§ Task: Each line below either holds the string "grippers" or doesn't. Count those that do and give only the number.

# # # # #

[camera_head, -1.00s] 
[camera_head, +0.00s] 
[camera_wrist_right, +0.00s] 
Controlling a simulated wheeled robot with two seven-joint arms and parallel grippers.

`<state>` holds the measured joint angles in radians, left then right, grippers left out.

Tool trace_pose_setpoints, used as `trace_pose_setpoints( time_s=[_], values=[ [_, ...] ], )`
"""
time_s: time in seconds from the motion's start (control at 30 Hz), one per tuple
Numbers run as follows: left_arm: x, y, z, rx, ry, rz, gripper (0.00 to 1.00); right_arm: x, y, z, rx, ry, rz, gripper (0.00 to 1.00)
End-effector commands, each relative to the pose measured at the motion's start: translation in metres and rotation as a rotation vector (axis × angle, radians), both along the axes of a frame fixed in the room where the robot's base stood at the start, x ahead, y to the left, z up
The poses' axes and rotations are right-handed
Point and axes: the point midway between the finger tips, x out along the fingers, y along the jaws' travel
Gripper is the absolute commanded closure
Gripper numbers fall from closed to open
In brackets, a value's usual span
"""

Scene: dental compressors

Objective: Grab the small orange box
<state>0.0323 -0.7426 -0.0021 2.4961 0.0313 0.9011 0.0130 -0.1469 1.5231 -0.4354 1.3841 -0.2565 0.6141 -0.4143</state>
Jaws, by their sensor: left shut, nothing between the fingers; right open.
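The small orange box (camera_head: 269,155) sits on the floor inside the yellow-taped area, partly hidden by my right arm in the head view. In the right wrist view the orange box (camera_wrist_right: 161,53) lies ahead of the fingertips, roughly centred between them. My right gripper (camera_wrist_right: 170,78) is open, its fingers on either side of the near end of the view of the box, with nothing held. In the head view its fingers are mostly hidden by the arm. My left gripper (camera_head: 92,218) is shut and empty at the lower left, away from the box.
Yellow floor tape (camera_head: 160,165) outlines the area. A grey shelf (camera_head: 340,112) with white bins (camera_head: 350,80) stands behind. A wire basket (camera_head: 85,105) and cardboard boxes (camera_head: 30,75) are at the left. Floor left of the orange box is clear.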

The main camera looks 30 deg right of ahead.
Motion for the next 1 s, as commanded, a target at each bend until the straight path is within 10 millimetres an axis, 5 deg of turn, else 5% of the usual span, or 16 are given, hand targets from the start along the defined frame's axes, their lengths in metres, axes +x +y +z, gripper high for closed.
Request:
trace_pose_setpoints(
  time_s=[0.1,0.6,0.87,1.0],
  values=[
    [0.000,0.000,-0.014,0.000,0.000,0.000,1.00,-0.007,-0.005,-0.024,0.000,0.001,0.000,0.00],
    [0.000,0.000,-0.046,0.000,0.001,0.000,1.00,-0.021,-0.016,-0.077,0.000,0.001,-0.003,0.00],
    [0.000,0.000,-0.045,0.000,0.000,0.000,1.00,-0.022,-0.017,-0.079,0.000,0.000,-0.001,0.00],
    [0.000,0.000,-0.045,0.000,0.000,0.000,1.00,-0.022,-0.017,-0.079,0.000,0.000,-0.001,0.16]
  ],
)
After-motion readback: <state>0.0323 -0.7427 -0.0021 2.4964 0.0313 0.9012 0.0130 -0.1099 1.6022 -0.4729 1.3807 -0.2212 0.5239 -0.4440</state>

# # # # #

§ Problem solution: 2